Here’s a section from the last chapter:
Of the mystics in the history of the church, many like Brother Lawrence spent a great deal of time meditating on the crucifixion. In the climax of the great twenty-eight-day retreat called the Spiritual Exercises of Saint Ignatius, the person on retreat meditates on Jesus being crucified, even having an imaginary conversation with Jesus as he hangs on the cross. While this may strike our modern sensibilities as gruesome or strange, now that we’ve come to see the humility of God on display in Jesus and the solidarity that God showed to humankind, we can understand how the cross can become a peaceful meditation, the moment of God’s ultimate presence with us.
The English mystic Julian of Norwich also meditated on the crucifixion. She dared not look up from the cross, she said, “For I knew that whilst I looked at the cross I was secure and safe.” When she looked at Jesus on the cross, she experienced God’s presence. It is ironic: looking into the eyes of a man being executed and feeling peace, safety, security, even tranquility. But it is possible because the crucifixion is God’s ultimate act of love.
We have something to learn from these old mystics. The crucifixion is a source of peace. It’s a magnet that draws us into the all-encompassing love of God. It’s a mirror that shows us the result of all our violent tendencies.
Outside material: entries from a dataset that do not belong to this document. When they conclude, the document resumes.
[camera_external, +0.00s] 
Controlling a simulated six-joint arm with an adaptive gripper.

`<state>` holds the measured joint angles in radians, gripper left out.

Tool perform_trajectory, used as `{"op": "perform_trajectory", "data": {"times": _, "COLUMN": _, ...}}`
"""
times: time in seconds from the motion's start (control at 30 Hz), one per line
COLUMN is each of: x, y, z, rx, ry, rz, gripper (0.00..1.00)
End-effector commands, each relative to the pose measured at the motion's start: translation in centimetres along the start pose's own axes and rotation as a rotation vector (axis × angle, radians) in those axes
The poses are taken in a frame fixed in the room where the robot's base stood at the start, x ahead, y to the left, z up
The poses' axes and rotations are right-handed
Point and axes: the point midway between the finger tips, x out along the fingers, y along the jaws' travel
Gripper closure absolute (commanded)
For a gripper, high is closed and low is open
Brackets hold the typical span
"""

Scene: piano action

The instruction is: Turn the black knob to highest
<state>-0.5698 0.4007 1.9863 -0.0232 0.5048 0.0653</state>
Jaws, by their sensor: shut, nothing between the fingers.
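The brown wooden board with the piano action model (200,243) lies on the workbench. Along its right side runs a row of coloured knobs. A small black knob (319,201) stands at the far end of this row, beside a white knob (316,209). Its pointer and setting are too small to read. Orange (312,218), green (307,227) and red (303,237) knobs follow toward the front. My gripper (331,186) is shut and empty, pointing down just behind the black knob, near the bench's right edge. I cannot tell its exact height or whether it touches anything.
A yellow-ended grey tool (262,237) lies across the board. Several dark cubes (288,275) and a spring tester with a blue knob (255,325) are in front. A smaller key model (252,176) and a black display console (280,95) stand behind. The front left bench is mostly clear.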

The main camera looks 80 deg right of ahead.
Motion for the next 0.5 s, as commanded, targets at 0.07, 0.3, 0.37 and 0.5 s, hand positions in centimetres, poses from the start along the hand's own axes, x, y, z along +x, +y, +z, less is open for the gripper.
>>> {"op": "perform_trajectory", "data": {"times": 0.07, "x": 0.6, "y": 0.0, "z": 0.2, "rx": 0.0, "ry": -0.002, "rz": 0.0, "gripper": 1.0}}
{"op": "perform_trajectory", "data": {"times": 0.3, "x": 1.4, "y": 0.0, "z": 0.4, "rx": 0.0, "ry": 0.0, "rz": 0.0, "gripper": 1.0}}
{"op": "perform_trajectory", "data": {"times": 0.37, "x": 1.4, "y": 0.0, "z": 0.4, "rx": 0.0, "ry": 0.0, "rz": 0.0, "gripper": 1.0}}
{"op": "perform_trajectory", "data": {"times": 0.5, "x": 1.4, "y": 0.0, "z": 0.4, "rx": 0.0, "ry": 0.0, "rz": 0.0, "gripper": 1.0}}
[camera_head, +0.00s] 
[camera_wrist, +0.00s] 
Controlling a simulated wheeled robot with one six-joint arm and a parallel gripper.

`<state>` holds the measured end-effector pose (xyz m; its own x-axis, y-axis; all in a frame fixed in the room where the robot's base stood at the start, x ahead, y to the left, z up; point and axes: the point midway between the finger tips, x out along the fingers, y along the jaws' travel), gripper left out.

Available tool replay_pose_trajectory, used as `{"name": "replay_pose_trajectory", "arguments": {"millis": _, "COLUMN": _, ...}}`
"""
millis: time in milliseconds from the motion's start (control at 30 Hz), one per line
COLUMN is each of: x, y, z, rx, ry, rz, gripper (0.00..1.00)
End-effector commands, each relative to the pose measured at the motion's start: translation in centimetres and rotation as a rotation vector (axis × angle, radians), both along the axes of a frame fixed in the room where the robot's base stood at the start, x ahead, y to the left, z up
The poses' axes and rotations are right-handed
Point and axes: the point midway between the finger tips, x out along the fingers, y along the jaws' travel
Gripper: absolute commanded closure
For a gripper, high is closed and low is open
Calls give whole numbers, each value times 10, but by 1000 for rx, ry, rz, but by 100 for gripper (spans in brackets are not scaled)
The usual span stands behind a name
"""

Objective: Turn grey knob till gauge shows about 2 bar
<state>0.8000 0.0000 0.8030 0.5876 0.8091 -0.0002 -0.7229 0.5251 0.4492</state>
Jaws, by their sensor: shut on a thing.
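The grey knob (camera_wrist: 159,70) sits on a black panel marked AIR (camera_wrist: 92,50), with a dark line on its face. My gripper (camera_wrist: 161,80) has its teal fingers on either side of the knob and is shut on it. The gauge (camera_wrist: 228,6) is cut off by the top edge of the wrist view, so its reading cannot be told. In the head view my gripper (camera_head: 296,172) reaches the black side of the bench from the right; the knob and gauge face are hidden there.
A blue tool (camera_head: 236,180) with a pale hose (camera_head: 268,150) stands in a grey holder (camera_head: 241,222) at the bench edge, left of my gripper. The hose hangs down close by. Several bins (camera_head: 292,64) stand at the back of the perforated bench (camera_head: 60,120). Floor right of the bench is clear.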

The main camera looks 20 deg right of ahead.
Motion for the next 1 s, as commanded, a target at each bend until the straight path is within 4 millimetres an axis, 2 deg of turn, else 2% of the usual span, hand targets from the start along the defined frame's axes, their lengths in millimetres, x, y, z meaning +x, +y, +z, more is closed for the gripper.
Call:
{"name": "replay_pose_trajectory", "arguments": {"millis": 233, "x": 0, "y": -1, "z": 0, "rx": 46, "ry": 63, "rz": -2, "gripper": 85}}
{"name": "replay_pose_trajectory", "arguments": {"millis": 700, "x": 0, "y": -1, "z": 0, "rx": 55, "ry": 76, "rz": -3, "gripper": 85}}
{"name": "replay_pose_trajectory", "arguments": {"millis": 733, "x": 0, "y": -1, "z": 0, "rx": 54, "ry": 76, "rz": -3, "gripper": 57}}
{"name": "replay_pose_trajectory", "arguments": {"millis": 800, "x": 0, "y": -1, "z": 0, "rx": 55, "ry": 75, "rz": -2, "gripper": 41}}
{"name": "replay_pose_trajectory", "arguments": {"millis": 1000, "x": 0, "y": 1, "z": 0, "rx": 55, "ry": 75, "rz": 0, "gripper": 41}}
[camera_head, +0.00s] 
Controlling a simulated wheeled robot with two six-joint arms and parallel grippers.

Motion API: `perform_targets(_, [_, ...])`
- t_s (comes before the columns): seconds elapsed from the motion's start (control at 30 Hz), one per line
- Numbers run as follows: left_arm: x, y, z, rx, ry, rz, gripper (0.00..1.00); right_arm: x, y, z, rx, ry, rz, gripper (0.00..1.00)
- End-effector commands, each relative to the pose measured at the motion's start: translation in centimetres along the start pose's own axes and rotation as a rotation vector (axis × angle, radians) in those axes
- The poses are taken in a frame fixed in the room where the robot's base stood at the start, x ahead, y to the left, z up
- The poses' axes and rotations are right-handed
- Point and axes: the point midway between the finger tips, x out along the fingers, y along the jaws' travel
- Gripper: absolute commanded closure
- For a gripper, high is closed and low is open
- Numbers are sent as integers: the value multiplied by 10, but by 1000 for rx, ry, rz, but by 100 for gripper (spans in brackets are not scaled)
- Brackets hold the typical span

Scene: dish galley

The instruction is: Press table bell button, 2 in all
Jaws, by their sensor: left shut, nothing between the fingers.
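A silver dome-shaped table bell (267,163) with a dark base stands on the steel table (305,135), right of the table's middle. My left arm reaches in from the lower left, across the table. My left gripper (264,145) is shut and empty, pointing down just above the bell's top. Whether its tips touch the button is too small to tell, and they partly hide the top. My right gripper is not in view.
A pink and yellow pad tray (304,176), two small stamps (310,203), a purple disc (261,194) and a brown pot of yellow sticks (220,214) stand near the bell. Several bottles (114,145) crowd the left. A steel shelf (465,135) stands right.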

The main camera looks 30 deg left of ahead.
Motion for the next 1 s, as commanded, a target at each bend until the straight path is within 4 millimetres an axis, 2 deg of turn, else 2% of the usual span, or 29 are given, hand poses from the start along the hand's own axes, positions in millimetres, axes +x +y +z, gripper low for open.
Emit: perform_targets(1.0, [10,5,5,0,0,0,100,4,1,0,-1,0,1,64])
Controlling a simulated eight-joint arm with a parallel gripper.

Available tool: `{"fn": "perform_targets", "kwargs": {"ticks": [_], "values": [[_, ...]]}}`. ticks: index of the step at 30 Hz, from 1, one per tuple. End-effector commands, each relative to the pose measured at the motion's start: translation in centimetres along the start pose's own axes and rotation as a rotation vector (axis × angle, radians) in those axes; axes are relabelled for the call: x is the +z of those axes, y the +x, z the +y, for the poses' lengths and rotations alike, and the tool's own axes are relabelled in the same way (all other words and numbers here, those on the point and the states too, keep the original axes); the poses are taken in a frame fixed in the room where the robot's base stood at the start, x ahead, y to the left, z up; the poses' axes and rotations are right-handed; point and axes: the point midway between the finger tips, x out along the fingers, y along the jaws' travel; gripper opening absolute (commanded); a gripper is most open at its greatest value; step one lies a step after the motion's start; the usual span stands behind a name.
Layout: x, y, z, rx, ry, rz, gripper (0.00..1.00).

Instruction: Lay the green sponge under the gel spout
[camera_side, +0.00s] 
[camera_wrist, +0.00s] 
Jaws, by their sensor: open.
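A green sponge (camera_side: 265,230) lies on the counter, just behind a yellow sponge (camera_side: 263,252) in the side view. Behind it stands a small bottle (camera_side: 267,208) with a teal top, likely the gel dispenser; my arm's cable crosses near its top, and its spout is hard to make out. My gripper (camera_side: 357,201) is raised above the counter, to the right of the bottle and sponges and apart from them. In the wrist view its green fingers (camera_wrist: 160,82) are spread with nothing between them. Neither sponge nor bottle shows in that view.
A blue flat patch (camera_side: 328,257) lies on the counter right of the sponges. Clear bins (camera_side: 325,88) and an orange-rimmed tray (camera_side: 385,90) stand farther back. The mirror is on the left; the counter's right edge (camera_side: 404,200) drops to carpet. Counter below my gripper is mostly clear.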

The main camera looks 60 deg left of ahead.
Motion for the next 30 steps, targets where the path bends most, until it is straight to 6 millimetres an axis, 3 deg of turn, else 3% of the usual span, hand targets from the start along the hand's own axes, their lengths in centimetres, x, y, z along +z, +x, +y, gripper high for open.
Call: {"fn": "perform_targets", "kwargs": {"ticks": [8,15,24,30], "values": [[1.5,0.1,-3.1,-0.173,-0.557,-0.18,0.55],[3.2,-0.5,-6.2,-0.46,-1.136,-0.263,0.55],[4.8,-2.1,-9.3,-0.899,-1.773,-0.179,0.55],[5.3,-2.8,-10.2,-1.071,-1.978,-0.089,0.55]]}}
It’s a spark that relights the flame of divinity within us. It’s a symbol of God’s victory over the forces that oppress us.
We look into the eyes of the dying savior knowing that in him, God performed the ultimate act of humility. In the abandonment of Jesus’ cry, God experienced the godforsakenness that every human feels. And a new bond was formed between God and humanity – a bond that is now cemented by God’s Holy Spirit.
I like this book. The author does show some drawbacks with the Payment Model of Jesus’ death, but I don’t think this book is primarily about showing drawbacks. It’s about shining a light on the cross, about thinking deeply about the cross and what it means about God, what it means about Jesus, what it means for us spiritually, and how it’s all about love.